__What is being asked__: Identify and copy all lines of the material where the string "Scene" is found.

Data extracted from a collection:
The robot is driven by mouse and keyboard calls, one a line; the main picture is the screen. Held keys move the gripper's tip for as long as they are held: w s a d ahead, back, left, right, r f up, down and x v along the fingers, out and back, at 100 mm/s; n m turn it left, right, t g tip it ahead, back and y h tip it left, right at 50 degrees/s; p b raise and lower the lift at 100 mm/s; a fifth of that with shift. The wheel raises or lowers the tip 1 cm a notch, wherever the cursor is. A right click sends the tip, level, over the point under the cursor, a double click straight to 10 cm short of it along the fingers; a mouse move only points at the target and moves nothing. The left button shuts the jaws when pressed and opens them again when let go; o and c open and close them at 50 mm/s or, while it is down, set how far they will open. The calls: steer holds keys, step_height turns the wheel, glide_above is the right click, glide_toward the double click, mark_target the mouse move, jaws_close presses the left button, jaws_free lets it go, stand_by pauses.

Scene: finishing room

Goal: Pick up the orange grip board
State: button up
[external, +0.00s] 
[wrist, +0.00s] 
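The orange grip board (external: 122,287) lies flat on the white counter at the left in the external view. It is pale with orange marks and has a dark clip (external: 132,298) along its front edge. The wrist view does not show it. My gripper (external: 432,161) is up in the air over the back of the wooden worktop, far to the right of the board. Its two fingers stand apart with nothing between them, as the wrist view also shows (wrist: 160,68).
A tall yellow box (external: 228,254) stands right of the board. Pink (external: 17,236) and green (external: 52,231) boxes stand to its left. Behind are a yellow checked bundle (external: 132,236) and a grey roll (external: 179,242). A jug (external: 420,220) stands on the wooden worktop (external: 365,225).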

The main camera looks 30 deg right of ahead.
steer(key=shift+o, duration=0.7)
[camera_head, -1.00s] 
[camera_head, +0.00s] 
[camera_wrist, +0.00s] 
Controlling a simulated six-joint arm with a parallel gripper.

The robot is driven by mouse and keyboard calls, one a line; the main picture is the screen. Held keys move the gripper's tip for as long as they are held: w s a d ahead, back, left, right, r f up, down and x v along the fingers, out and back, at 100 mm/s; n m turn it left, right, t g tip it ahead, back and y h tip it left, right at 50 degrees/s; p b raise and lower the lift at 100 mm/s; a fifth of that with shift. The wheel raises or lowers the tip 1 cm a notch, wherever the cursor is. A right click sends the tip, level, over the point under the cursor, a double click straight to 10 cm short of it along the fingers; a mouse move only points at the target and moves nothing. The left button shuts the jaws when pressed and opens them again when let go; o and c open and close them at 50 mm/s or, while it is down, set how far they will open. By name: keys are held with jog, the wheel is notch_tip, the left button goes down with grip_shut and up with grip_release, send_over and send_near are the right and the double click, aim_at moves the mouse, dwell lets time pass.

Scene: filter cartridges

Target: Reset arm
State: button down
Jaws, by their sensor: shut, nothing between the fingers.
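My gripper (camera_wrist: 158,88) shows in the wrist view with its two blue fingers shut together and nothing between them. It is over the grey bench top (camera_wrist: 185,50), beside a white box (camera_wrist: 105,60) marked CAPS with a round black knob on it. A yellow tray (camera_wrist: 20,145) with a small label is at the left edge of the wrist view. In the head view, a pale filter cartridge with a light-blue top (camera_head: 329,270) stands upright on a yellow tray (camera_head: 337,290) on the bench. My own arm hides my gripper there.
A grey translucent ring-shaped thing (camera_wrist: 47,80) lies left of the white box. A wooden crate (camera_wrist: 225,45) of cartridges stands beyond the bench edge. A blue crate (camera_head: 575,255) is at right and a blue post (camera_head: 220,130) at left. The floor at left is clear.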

__Task answer__:
Scene: finishing room
Scene: filter cartridges

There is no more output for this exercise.